Many household surveys are designed to get base weights for the CPI. To get these means and totals, a short reference period for each household – with sub-samples seen in different months of the year – is fine. However, this design overstates variances and mixes together chronic and transient welfare components.

Different survey designs, such as intra-year panels, are needed to accurately measure variances and the lower tail of distributions. This need is especially important because the SDGs aim to completely eliminate chronic hunger (and poverty). Thus, there is no allowance for measured hunger rates that may be above zero because they include transitory hunger picked up by short-reference period surveys.

References

Cafiero, C (2014) “Advances in hunger measurement: Traditional FAO methods and recent innovations”, FAO Statistics Division Working Paper Series, No 14-04.

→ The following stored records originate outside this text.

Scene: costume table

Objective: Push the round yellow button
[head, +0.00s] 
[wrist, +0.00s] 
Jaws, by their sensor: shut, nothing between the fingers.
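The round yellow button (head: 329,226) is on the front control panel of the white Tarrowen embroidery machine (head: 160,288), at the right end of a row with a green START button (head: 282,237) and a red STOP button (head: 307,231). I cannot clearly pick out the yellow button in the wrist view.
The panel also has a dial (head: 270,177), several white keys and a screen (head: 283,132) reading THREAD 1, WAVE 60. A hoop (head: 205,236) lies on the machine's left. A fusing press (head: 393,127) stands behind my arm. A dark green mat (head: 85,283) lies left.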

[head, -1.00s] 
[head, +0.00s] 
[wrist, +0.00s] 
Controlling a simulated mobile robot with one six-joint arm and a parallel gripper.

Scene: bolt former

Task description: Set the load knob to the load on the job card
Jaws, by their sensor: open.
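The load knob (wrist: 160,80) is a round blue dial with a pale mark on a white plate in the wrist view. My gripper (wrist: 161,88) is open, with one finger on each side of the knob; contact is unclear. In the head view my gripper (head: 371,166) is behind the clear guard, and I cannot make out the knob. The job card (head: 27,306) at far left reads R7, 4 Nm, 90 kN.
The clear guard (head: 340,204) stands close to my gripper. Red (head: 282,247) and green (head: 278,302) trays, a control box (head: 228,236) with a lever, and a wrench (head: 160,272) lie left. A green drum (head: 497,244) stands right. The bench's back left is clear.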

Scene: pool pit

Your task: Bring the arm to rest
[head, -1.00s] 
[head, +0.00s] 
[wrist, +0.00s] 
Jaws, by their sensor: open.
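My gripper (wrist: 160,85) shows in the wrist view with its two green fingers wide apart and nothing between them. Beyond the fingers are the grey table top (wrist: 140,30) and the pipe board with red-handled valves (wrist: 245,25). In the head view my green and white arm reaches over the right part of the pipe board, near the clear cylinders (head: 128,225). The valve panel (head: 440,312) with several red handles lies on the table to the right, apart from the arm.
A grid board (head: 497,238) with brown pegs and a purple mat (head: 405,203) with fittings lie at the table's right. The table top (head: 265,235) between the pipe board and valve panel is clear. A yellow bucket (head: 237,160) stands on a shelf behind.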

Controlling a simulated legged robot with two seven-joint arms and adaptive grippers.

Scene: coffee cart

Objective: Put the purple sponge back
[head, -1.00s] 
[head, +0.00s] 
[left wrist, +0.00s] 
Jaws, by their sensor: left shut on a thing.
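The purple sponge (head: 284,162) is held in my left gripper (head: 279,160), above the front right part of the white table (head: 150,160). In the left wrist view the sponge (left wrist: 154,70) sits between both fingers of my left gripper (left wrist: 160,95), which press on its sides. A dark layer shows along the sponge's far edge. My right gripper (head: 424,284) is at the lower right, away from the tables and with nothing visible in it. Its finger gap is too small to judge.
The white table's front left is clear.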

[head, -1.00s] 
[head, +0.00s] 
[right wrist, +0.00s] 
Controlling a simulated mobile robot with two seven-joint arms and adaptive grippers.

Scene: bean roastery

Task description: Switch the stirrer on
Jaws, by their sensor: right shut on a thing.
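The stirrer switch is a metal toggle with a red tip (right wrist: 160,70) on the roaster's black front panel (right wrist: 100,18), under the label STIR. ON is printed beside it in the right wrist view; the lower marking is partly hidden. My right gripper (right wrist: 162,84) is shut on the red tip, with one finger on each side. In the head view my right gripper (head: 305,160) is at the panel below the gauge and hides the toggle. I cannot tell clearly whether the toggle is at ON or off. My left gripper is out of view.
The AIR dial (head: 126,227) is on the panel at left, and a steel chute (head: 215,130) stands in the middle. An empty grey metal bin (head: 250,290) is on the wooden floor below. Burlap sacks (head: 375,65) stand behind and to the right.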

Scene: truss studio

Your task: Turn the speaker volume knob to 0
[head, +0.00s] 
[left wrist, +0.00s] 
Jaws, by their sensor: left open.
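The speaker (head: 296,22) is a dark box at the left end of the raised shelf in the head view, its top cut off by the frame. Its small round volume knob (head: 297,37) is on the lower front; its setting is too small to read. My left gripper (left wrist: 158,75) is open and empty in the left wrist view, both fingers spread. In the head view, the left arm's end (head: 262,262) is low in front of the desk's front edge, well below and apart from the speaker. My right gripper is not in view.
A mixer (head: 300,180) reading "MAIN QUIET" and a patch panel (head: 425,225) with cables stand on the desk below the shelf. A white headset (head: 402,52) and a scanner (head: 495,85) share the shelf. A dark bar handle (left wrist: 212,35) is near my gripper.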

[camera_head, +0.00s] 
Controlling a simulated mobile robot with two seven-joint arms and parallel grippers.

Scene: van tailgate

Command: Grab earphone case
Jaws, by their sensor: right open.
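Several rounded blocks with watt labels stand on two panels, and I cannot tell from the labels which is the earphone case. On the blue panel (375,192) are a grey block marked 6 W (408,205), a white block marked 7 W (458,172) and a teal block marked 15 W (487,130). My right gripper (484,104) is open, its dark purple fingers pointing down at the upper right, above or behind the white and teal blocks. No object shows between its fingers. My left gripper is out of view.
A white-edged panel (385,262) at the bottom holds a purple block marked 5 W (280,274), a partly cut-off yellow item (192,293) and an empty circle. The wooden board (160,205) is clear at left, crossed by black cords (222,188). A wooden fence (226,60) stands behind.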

Carletto C, A Zezza and R Banarjee (2012) “Towards better measurements of household food security: Harmonizing indicators and the role of household surveys”, Global Food Security, 2(1):30-40.

De Haen, H, S Klasen and M Qaim (2011) “What do we really know? Metrics for food insecurity and undernutrition”, Food Policy, 36(6): 760-769.

Gibson, J, J Huang and S Rozelle (2003) “Improving estimates of inequality and poverty from urban China's household income and expenditure survey”, Review of Income and Wealth, 49(1): 53-68.

McKenzie, D (2012) “Beyond baseline and follow-up: The case for more T in experiments”, Journal of Development Economics, 99(2): 210-221.